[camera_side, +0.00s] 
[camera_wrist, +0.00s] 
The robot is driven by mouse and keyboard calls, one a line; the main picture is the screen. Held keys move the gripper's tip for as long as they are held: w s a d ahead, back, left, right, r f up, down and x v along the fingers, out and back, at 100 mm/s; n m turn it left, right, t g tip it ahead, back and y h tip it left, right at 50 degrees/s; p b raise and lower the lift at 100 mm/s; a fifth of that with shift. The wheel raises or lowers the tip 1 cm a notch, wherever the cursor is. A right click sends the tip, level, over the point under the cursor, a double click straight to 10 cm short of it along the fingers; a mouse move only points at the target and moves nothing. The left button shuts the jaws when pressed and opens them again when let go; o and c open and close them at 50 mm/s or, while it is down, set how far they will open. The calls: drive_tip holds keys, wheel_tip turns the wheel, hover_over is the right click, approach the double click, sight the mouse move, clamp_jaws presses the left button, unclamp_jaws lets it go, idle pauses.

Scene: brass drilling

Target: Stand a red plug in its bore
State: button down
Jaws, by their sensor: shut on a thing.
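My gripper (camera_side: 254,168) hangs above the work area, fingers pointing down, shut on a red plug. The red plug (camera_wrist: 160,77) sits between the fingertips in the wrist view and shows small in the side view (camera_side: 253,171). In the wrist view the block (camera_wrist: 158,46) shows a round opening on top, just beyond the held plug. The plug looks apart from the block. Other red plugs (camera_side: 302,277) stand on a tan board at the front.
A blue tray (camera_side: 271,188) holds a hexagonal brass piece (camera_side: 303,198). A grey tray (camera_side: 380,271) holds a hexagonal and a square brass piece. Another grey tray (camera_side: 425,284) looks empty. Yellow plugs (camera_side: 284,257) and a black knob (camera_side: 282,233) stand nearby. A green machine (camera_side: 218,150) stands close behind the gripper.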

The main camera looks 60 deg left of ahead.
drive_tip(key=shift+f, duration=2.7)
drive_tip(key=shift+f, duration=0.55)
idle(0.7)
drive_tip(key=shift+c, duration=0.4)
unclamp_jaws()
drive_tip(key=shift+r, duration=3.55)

:::

** Directions for this task **
Within the listing above, find every line containing the string "button" and return it.

** Reply to the task **
The robot is driven by mouse and keyboard calls, one a line; the main picture is the screen. Held keys move the gripper's tip for as long as they are held: w s a d ahead, back, left, right, r f up, down and x v along the fingers, out and back, at 100 mm/s; n m turn it left, right, t g tip it ahead, back and y h tip it left, right at 50 degrees/s; p b raise and lower the lift at 100 mm/s; a fifth of that with shift. The wheel raises or lowers the tip 1 cm a notch, wherever the cursor is. A right click sends the tip, level, over the point under the cursor, a double click straight to 10 cm short of it along the fingers; a mouse move only points at the target and moves nothing. The left button shuts the jaws when pressed and opens them again when let go; o and c open and close them at 50 mm/s or, while it is down, set how far they will open. The calls: drive_tip holds keys, wheel_tip turns the wheel, hover_over is the right click, approach the double click, sight the mouse move, clamp_jaws presses the left button, unclamp_jaws lets it go, idle pauses.
State: button down

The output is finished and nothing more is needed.